Yeah, I’ve already considered such alternatives since February. Long winded way to tie it back, but I’ve been deciding on one or the other for literal months, with pretty much the same information and more above presented each time to me. The answer may seem more obvious to people outside of the situation, but I can’t help but feel like this scenario is, well, repulsive. Not even just crappy, but not good to the point of me potentially wanting to make a decision that’s even worse taking into account the factual aspects of things. This is even considering how I need to, for certain, get into a PhD program with these 4 to 5 years, making sure everything looks right and tidy enough for all the factors. Although quite obviously, at this rate it’s not about getting into any program or something at a stupidly high up university like MIT, it’s about making sure I narrow things down to the right program, considering everything that makes such a thing “right” for the student involved personally.

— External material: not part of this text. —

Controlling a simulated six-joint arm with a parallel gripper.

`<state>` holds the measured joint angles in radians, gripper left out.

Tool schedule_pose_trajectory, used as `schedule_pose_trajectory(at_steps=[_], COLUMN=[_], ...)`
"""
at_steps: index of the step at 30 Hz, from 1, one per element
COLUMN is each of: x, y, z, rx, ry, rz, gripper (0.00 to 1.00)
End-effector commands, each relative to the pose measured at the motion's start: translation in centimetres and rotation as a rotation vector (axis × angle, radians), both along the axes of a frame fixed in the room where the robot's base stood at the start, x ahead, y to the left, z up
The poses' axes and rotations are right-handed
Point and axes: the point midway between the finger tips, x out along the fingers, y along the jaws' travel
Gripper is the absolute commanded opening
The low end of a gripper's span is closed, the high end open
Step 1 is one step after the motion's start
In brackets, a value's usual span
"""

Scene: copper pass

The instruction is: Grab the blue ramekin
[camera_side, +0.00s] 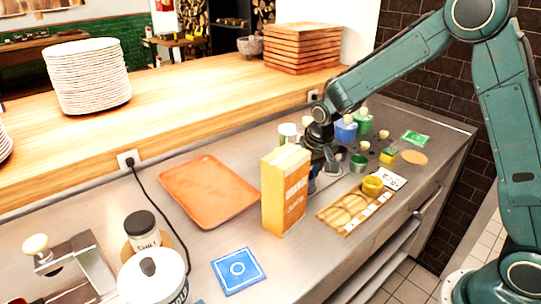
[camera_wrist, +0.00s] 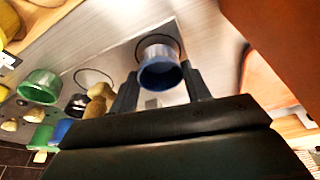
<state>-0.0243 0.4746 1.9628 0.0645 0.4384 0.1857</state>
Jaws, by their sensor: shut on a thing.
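The blue ramekin (camera_wrist: 160,74) sits between the two fingers of my gripper (camera_wrist: 161,86) in the wrist view, with a finger against each side. My gripper is shut on it. In the side view my gripper (camera_side: 324,164) is low over the counter, just behind the yellow-orange carton. There the carton and my fingers hide most of the ramekin, and only a bit of dark blue shows. I cannot tell whether the ramekin touches the counter.
The tall carton (camera_side: 286,192) stands close in front of my gripper. An orange tray (camera_side: 209,190) lies to the left. A green ramekin (camera_side: 358,162) and a yellow ramekin (camera_side: 372,186) on a wooden board (camera_side: 335,217) are to the right. A blue card (camera_side: 238,271) lies in front.

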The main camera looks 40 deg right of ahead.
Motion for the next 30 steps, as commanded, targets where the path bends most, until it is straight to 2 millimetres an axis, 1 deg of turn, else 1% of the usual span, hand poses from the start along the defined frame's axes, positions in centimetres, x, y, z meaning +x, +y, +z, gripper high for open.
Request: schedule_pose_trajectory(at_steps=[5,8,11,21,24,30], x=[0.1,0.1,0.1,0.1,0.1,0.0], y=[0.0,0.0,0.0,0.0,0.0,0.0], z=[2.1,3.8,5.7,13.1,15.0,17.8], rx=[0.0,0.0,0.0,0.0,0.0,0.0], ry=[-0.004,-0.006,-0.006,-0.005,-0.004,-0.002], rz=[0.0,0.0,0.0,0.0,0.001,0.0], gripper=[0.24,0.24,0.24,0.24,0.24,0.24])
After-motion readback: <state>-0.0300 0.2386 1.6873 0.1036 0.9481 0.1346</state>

Getting a bit off topic again, and this post is a bit too long considering the time of others so I’d cut it there. I appreciate all the people I have seen commenting and making posts actively here, makes people like me feel a little bit less alone in life sucking I would assume. Not really sure what compelled me to head over to a forum like this if that’s what you call it, but I do remember feeling quite in tune with all the posts I read back when I didn’t think I would need to make an account of this sort. Still do, quite frankly.